**GIVEN MATERIAL:**
>>>>

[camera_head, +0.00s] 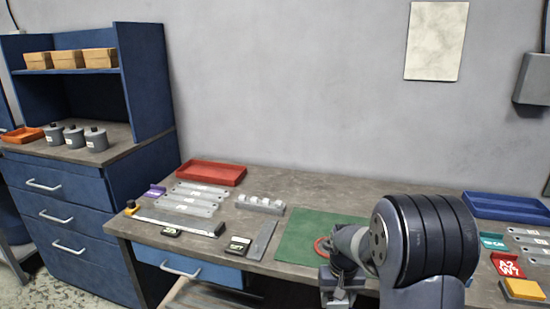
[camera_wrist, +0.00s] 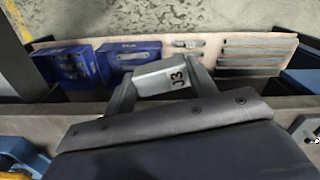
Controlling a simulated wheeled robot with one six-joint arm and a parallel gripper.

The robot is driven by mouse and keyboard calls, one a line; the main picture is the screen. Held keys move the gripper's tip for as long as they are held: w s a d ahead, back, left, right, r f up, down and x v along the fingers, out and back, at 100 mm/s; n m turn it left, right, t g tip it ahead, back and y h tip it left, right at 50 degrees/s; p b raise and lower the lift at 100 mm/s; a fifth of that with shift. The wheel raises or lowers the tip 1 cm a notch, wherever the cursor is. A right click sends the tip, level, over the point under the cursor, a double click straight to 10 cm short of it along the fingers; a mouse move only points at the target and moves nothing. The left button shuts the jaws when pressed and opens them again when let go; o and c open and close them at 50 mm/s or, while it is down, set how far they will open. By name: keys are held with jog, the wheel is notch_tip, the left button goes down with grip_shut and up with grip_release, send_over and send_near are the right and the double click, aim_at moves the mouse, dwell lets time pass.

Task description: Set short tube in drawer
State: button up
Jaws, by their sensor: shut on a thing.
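My gripper (camera_head: 338,288) hangs low at the front edge of the workbench, under the dark wrist of my arm. In the wrist view its two fingers (camera_wrist: 165,85) are shut on a grey block-like piece (camera_wrist: 155,82) marked "J3". This looks like the short tube, but its ends are not clear and the head view hides most of it. A blue drawer front (camera_head: 185,267) with a pale handle is under the bench at left. In the wrist view, a tan-floored tray or drawer (camera_wrist: 205,60) lies beyond the held piece; I cannot tell if it belongs to that front.
The tan floor holds blue bins (camera_wrist: 75,65) at left and several grey strips (camera_wrist: 250,55) at right. On the bench are a green mat (camera_head: 305,235), a red tray (camera_head: 211,173), a blue tray (camera_head: 505,207) and labelled metal parts. A blue cabinet (camera_head: 70,200) stands at left.

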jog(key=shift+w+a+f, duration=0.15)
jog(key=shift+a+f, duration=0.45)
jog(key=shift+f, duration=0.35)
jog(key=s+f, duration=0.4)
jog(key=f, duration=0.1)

<<<<

**EXERCISE DIRECTIONS:** Copy the listing over exactly, skipping the pictures it holds.

**THE RESPONSE:**
[camera_head, +0.00s] 
[camera_wrist, +0.00s] 
Controlling a simulated wheeled robot with one six-joint arm and a parallel gripper.

The robot is driven by mouse and keyboard calls, one a line; the main picture is the screen. Held keys move the gripper's tip for as long as they are held: w s a d ahead, back, left, right, r f up, down and x v along the fingers, out and back, at 100 mm/s; n m turn it left, right, t g tip it ahead, back and y h tip it left, right at 50 degrees/s; p b raise and lower the lift at 100 mm/s; a fifth of that with shift. The wheel raises or lowers the tip 1 cm a notch, wherever the cursor is. A right click sends the tip, level, over the point under the cursor, a double click straight to 10 cm short of it along the fingers; a mouse move only points at the target and moves nothing. The left button shuts the jaws when pressed and opens them again when let go; o and c open and close them at 50 mm/s or, while it is down, set how far they will open. By name: keys are held with jog, the wheel is notch_tip, the left button goes down with grip_shut and up with grip_release, send_over and send_near are the right and the double click, aim_at moves the mouse, dwell lets time pass.

Task description: Set short tube in drawer
State: button up
Jaws, by their sensor: shut on a thing.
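My gripper (camera_head: 338,288) hangs low at the front edge of the workbench, under the dark wrist of my arm. In the wrist view its two fingers (camera_wrist: 165,85) are shut on a grey block-like piece (camera_wrist: 155,82) marked "J3". This looks like the short tube, but its ends are not clear and the head view hides most of it. A blue drawer front (camera_head: 185,267) with a pale handle is under the bench at left. In the wrist view, a tan-floored tray or drawer (camera_wrist: 205,60) lies beyond the held piece; I cannot tell if it belongs to that front.
The tan floor holds blue bins (camera_wrist: 75,65) at left and several grey strips (camera_wrist: 250,55) at right. On the bench are a green mat (camera_head: 305,235), a red tray (camera_head: 211,173), a blue tray (camera_head: 505,207) and labelled metal parts. A blue cabinet (camera_head: 70,200) stands at left.

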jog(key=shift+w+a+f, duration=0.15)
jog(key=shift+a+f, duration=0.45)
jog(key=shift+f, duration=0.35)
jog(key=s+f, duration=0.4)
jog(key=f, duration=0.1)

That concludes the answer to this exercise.